> [OBJECTIVE] Write out, exactly as given, every line from the one holding "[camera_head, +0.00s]" to the one holding "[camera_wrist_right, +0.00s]", including both.

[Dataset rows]

* * * * * * * * *

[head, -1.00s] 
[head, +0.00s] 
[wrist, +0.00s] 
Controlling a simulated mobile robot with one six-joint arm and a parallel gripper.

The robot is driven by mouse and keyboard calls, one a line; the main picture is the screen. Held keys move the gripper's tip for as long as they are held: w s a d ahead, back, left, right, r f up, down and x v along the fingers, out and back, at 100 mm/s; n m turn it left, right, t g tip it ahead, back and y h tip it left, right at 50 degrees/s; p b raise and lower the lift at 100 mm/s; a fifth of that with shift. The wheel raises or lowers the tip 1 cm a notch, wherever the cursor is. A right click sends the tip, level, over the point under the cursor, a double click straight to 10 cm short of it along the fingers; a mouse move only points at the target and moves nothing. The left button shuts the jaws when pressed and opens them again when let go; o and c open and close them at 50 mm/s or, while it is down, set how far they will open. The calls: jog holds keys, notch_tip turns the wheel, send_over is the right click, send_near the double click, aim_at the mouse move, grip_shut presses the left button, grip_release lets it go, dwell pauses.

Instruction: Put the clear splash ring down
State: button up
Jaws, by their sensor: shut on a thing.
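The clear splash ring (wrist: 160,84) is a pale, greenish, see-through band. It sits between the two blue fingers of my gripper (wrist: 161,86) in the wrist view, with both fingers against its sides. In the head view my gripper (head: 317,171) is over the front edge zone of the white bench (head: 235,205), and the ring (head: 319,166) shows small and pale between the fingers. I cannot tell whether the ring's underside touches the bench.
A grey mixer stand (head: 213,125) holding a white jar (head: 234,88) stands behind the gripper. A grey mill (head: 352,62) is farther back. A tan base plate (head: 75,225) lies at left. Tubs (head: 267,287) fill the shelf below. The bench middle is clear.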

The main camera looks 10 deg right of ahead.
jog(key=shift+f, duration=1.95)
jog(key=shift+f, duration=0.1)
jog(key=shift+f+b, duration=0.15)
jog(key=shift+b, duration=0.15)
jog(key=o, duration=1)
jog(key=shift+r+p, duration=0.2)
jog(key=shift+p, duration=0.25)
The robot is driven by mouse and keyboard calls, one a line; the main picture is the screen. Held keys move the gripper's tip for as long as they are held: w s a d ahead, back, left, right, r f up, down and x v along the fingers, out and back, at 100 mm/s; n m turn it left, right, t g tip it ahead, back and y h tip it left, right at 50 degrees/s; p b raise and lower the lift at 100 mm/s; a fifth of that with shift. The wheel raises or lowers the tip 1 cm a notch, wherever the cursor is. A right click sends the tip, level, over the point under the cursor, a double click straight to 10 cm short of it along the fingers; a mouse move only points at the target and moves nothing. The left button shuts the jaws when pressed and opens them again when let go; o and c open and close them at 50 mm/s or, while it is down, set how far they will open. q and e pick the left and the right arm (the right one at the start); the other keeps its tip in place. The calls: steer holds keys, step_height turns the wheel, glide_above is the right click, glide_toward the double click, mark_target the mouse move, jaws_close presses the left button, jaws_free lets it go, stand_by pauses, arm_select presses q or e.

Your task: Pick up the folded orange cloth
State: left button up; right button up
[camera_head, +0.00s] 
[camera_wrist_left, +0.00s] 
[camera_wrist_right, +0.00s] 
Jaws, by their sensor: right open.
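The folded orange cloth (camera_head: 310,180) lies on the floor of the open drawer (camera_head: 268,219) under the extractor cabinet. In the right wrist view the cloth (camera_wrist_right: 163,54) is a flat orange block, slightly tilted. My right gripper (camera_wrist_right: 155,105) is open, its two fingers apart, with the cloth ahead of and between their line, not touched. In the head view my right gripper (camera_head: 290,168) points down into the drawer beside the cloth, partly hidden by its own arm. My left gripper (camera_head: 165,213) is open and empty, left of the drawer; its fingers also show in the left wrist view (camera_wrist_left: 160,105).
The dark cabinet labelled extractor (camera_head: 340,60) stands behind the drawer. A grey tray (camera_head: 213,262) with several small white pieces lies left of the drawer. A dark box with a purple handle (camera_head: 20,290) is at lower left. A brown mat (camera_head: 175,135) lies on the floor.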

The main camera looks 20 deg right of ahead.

* * * * * * * * *

> [RESULT FOR THIS EXERCISE]
[camera_head, +0.00s] 
[camera_wrist_left, +0.00s] 
[camera_wrist_right, +0.00s] 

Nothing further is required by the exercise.